**WHAT TO WORK ON:**
Set down the full listing exactly as given. Any pictures are to be left out.
────────────────────────────────────────
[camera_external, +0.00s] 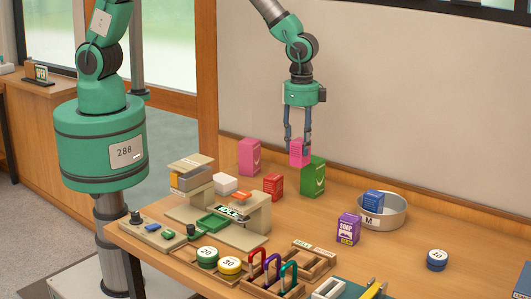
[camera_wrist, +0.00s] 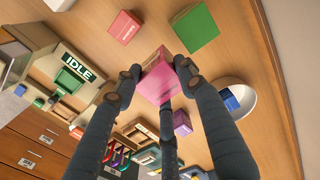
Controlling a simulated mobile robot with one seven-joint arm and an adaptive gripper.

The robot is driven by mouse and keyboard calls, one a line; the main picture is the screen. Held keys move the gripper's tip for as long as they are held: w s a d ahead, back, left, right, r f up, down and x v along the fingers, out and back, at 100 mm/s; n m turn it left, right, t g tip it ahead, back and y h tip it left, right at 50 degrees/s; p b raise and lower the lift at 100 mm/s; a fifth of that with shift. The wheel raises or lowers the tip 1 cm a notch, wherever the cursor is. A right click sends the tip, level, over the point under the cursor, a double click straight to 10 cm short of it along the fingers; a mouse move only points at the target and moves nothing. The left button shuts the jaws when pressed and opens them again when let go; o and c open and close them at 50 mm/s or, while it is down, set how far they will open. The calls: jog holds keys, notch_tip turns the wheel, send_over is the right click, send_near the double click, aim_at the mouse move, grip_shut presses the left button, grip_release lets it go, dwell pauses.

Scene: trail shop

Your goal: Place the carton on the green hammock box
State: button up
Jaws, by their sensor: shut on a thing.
────────────────────────────────────────
**ANSWER TO THIS EXERCISE:**
[camera_external, +0.00s] 
[camera_wrist, +0.00s] 
Controlling a simulated mobile robot with one seven-joint arm and an adaptive gripper.

The robot is driven by mouse and keyboard calls, one a line; the main picture is the screen. Held keys move the gripper's tip for as long as they are held: w s a d ahead, back, left, right, r f up, down and x v along the fingers, out and back, at 100 mm/s; n m turn it left, right, t g tip it ahead, back and y h tip it left, right at 50 degrees/s; p b raise and lower the lift at 100 mm/s; a fifth of that with shift. The wheel raises or lowers the tip 1 cm a notch, wherever the cursor is. A right click sends the tip, level, over the point under the cursor, a double click straight to 10 cm short of it along the fingers; a mouse move only points at the target and moves nothing. The left button shuts the jaws when pressed and opens them again when let go; o and c open and close them at 50 mm/s or, while it is down, set how far they will open. The calls: jog holds keys, notch_tip turns the wheel, send_over is the right click, send_near the double click, aim_at the mouse move, grip_shut presses the left button, grip_release lets it go, dwell pauses.

Scene: trail shop

Your goal: Place the carton on the green hammock box
State: button up
Jaws, by their sensor: shut on a thing.

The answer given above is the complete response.